Prices that are at the antipodes of the iPhone X. Again, the aspirational factor appears as an element to explain these abysmal differences. “Brands create addicts, and addicts will pay what you ask. For instance, the same factory that produces the components of the iPhone produces telephones that are worth a third of that, and it is the same factory, they are the same components, the costs they are the same ... but Apple commands,” says Purón.
 

Smaller … and dearer

Purón points to another factor that influences prices: miniaturisation. “People think that the smaller things are, the less they have to cost. And in electronics it is the opposite. A mobile, with the same capacity, has to be more expensive than a computer because the manufacturing processes are more complicated,” he says. Sandra Bieber agrees on this point, recalling that technological devices increasingly offer more functions in a smaller physical support, which increases the selling price. The logical thing, then, is that increasingly smart elements have a higher cost.
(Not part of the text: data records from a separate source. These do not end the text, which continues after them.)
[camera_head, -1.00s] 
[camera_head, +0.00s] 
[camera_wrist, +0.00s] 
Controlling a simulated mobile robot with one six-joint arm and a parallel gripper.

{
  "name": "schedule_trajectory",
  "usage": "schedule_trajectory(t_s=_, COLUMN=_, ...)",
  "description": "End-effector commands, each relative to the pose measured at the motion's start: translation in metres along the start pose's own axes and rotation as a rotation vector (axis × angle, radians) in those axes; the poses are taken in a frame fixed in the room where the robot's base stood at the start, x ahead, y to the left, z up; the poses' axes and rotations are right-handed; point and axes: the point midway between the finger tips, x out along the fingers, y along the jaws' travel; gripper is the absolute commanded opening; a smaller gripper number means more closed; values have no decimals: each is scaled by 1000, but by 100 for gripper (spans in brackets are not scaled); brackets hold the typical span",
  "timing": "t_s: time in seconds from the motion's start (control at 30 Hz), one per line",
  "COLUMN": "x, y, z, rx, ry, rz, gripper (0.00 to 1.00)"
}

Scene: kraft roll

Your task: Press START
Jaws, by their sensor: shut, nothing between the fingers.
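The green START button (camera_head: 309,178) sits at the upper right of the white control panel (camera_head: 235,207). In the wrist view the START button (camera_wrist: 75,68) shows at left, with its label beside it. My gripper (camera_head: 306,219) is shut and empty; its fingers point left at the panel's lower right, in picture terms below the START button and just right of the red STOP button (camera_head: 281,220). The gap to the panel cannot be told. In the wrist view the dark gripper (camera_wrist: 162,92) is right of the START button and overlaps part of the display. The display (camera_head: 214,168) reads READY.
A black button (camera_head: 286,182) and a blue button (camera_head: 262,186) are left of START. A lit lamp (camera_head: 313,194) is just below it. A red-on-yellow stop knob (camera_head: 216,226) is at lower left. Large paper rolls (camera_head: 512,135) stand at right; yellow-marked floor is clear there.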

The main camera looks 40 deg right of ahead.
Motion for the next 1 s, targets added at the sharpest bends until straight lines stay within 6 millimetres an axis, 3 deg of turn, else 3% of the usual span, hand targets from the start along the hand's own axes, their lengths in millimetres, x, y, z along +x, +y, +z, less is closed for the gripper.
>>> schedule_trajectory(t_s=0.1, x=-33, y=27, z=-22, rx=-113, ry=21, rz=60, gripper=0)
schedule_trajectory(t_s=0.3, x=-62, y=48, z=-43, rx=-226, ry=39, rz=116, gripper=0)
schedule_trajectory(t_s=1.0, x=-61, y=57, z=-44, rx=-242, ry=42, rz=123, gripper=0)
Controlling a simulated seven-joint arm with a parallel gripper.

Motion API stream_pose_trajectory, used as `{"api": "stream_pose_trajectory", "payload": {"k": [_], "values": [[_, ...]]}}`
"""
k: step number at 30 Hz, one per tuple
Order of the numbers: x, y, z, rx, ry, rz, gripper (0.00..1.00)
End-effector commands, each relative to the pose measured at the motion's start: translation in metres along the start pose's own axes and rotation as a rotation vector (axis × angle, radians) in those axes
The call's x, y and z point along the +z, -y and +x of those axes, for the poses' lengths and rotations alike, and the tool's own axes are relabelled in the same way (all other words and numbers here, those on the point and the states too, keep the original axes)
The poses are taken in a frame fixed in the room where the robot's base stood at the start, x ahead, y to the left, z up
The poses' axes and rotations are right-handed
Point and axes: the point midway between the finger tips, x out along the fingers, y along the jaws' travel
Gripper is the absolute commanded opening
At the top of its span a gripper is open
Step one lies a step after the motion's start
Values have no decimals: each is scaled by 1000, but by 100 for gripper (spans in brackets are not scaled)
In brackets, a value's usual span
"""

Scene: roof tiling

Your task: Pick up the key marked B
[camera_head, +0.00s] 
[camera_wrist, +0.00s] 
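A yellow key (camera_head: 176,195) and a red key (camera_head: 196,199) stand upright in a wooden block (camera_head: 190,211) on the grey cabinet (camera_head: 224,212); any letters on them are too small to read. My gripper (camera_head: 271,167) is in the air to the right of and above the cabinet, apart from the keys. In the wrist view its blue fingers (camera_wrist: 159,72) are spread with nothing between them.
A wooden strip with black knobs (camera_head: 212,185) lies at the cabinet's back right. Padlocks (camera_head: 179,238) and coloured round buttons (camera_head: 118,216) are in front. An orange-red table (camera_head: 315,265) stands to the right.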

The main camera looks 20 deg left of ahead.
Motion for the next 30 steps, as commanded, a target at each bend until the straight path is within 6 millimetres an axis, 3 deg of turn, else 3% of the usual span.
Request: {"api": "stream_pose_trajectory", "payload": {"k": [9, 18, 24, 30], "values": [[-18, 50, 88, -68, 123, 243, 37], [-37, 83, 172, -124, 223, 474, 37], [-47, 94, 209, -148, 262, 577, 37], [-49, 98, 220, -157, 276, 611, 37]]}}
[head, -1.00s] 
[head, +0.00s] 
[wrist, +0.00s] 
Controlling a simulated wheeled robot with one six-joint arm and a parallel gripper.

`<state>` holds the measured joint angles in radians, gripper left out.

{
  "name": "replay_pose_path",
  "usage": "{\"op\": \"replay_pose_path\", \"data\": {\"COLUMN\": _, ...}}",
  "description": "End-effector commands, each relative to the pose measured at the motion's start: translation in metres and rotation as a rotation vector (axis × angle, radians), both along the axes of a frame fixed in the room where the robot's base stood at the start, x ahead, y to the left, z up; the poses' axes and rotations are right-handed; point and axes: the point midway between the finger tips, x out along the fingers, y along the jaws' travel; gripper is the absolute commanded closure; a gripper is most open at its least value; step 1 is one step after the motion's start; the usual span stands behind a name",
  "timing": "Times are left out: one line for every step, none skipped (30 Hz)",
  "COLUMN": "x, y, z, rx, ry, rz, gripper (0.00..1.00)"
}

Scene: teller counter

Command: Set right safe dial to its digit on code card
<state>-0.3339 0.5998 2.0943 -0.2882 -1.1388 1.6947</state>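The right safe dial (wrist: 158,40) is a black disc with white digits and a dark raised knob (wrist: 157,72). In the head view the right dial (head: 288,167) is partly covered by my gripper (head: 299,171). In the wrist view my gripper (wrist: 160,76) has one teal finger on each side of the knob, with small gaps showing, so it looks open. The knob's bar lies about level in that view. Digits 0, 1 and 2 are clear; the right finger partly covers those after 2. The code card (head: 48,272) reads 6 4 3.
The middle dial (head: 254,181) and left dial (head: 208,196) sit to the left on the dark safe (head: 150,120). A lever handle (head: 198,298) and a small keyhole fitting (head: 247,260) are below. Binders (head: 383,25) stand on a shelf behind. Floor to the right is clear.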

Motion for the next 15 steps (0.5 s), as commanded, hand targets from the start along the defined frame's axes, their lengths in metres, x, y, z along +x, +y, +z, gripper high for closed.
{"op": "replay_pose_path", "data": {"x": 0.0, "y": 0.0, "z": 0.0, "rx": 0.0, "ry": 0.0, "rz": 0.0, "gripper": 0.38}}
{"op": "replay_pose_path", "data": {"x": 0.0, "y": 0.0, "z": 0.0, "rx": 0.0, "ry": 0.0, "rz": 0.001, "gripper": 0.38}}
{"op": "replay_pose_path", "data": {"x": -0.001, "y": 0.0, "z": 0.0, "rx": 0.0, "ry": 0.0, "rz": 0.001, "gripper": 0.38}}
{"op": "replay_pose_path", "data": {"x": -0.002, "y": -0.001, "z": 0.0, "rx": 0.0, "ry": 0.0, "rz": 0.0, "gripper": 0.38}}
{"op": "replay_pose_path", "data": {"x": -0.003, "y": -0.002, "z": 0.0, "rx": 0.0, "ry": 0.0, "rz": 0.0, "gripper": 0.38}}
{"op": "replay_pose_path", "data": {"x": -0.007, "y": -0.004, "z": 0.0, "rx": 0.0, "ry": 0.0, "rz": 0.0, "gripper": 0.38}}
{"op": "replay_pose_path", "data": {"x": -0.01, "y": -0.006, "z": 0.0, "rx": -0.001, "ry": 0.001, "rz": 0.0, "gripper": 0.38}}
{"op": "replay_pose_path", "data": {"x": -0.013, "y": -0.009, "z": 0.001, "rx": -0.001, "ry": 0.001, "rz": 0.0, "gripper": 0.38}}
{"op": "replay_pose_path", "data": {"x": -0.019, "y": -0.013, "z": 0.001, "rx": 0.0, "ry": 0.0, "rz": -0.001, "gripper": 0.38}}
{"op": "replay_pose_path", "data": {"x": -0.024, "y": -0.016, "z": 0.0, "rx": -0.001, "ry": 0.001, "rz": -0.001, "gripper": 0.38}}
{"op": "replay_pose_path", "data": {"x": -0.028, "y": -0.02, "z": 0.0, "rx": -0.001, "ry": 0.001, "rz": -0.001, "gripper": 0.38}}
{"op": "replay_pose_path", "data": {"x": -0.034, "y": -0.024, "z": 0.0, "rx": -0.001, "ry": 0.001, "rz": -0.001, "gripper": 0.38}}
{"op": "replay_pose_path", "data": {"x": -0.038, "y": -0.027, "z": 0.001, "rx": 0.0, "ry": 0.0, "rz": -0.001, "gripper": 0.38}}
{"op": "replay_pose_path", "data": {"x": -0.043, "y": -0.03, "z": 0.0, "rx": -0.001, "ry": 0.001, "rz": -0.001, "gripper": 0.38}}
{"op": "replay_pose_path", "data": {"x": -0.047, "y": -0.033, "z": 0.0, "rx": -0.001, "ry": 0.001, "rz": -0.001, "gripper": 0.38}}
And China? Does it influence prices in any way? The answer is that it does. The Asian giant has specialised in the market of consumer electronics and microelectronics, making it almost impossible to manufacture this type of device outside its borders. Replicating the microsystem away from China, in Europe, for example, is “pure utopia, something impossible” in the opinion of the engineer David Purón. “China has a brutal control of this whole industry.  If it wanted, it could decide on a price increase and control demand. It is absolute dependence,” he laments.

But things change when pricing is based not so much on the pure and hard cost of the terminal, but rather on the value of experience. When that happens, professor Sieber advances, companies “can decide to geolocate to other countries” that are not so cheap, which is something that has already started to happen.